Windows 8 is beginning to look like a good upgrade (bar the touch screen-a-like-xbox-tiles-thing.) Better searching, copying and no doubt lots of other background improvements. Hmmm something to ponder.
And it was only a couple of months ago that I finally retired my old ultraportable laptop: a Pentium 233 MMX, 80Mb RAM, 7inch screen which I was using as my home mail/SSH/file server (hey it's got a built in UPS...). It came with Win95 but has been running a variety of Linux distros, and Gentoo for the last 10+ years.
I'll be upgrading and dual booting my main machine for Elite, so Windows 8 also has the advantage that it's a lot more forgiving of changing the hardware as part of the new System Builder license compared to the Win7 OEM license (ie you can change the motherboard without having to prove to Microsoft that you're a pirate) - very handy for those of us who are not buying an ultra-rig outright but are hoping to see how we get on and then upgrade as we go.
I understand the memory management is the big under-the-covers improvement from 7 to 8.
And to hark back to earlier posts, yeah, the O/S will use multiple threads even if games don't, so the original Windows NT for example had the memory heap routines split across about 4 or 5 threads (eg one thread was just there to zero pages, another coalesced free blocks etc). But most games will largely tend to do their own memory management using object pools and fixed size heaps to avoid heap management or garbage collection (for any games written in C# etc).
And while I'm at it, hyper-threading is not so much "hardware based thread switching" - any thread switch between threads in the same process just involves switching register values including instruction and stack pointers. The point about hyper threading is that when a CPU stalls for a few cycles, say to wait for a cache-miss (or the FPU pipeline stalls, or there's a branch misprediction and the instruction pipeline stalls), then rather than stalling the entire pipeline, HT allows the core to switch to another thread and hopefully use other parts of the pipeline productively to make use of those lost cycles.
That is, one core pretends to be two. Only one of the two can run at once, but the gain comes from the core using part of its pipeline to process another thread when some part of the pipeline is stalled, hence it's trying to make use of idle resources at a sub-core level (like a human reader swapping between 2 browser tabs while they wait for the next page to load in one rather than staring out the window instead).
Now in CPU intensive work (I used to work on large computational finance codebases that ran on grids of thousands of machines - we used to swap staff with games companies) you work hard at the lowest levels to avoid these kind of stalls, unrolling loops (Duffs device is a classic example, even if it misfires sometimes) and turning computations around to avoid FPU pipeline stalls in particular. Summing an array of FP numbers the naive way is a great way to waste most of your clock cycles (13 out of 14 on some older CPUs, meaning your 2.8GHz chip was effectively running like a 200MHz processor). Similarly you use your own memory management not just to avoid GC interruptions, but to manage your cache alignment and maximise cache usage (don't kick your own data out of the cache if you can avoid it). And all that's before you get to SSE instruction sets, lock free threading and offloading work to the GPU...
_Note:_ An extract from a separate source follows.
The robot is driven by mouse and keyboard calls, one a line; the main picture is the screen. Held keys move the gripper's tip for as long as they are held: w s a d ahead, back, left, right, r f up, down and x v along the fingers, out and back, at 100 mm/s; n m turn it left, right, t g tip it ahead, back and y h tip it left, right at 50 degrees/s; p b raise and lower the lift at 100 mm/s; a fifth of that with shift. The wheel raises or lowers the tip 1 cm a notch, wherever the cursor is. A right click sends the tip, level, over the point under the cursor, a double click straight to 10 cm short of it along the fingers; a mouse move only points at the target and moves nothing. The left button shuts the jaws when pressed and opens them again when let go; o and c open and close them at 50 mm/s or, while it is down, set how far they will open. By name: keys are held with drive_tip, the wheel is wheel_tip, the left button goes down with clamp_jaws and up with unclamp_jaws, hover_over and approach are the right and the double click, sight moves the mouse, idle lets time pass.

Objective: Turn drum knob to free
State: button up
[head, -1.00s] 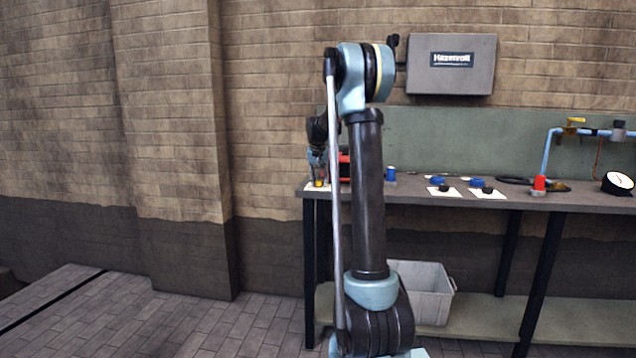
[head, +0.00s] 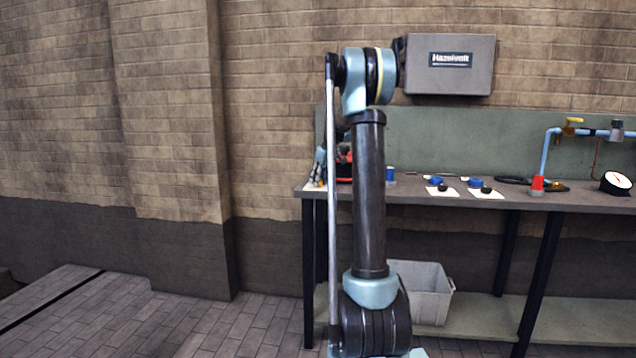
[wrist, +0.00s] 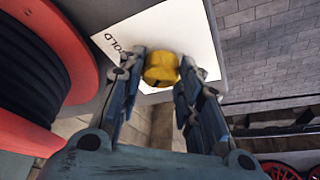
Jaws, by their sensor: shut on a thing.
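In the wrist view, a yellow knob (wrist: 161,70) sits on a white card (wrist: 170,30) with partly hidden dark lettering, of which "OLD" is readable. My gripper (wrist: 163,77) is shut on the knob, with one finger on each side of it. A red drum (wrist: 75,40) wound with black hose or cable stands to the left of the card. In the head view, my gripper (head: 316,184) is at the left end of the bench, and the drum (head: 344,168) is partly hidden behind my arm. I cannot tell where the knob points.
The bench (head: 400,193) carries blue and black knobs on white cards (head: 487,194), a blue pipe (head: 546,155) with a red fitting, and a gauge (head: 616,182). A grey box (head: 450,63) hangs on the wall. A grey bin (head: 430,295) stands below.

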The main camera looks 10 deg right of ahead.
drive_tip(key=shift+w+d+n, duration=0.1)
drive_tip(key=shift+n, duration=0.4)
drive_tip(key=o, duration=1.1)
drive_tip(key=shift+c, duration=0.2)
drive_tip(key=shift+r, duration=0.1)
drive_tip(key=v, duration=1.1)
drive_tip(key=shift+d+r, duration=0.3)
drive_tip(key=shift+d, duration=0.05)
Hence many carefully written bits of CPU intensive code will not see much if any benefit from HT as there may not be many stalls where it counts, whereas your more normal bog-standard code (written for a VM and JIT compiled) typically will see boosts from HT as it will stall quite a lot and HT will recover some of the waste cycles.
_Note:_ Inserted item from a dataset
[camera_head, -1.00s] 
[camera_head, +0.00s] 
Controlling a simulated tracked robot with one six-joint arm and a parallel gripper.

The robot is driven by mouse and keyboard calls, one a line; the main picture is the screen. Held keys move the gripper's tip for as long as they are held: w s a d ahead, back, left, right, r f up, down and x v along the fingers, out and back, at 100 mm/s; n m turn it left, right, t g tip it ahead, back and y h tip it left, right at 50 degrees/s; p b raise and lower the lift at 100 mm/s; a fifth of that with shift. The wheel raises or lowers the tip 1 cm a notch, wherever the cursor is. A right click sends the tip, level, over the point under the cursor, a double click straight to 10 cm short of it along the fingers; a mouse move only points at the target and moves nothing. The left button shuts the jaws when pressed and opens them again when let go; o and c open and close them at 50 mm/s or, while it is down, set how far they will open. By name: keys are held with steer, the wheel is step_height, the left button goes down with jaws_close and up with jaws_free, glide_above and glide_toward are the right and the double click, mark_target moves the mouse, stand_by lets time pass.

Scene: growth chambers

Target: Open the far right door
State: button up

So don't expect a 2-core-4-thread i5 (with HT) to run like a 4-core-4-thread (non HT) i5 on anything like an optimised codebase if multiple threads are involved (clockspeeds and cache size and microarchitecture differences etc notwithstanding).
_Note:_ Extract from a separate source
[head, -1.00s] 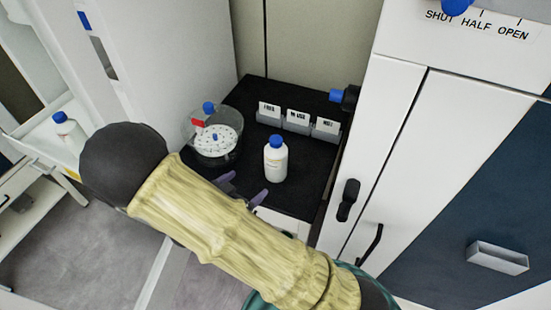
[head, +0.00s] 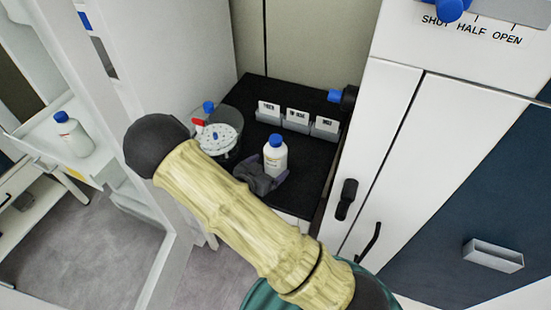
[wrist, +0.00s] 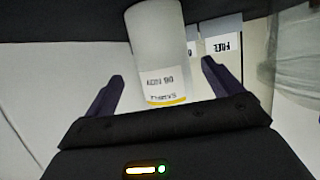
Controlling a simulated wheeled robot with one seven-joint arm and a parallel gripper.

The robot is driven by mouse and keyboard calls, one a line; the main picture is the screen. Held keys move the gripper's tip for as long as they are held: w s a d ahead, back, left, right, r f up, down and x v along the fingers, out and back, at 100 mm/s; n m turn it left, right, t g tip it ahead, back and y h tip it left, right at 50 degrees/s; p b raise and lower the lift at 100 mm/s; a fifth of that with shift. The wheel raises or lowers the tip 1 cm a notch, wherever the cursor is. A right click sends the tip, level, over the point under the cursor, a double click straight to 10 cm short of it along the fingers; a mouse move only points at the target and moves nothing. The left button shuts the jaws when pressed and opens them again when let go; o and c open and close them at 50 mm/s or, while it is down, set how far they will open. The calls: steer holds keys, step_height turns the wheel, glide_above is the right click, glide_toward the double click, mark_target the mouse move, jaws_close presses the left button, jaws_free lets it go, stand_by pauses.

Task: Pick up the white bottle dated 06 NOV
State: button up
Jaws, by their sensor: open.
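The white bottle with a blue cap (head: 275,158) stands upright on the black top. In the wrist view the bottle (wrist: 162,45) shows upside down, with a yellow band and a small label that seems to read 06 NOV. My gripper (wrist: 162,72) is open, one finger on each side of the bottle's lower part in that view. I cannot tell how deep the bottle sits between the fingers. In the head view my gripper (head: 262,178) is just in front of the bottle, and hides its lower front. The label is too small to read there.
A round clear vessel with a white perforated disc (head: 217,140) stands left of the bottle. Several labelled grey bins (head: 297,122) stand behind it. Another blue-capped white bottle (head: 72,135) is on a shelf at far left. A white cabinet (head: 385,160) borders the right side.

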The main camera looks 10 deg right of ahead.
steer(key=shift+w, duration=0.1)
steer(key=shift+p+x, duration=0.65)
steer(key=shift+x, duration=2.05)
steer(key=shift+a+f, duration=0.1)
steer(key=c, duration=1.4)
And don't expect a 4-core-8-stream i7 (with HT) to offer much improvement over a 4-core-4-thread i5 (non HT) from the HT component - the differences there will be due to cache and clock speeds and microarchitecture improvements between generations.
Personally I stick with AMD chips anyway as I get more bang per buck building my own mid-market machines (X4 965 at the moment). In practice, I've been better able to do things like upgrade CPUs on the same cheaper motherboard, and put the cash saved into more RAM, SSDs, nicer monitors, and I'm expecting to be able to get an NVidia 650 Ti Boost in the new year for a little over £100 and I suspect that'll do me fine...
Sorry - that was only going to be a quick reply...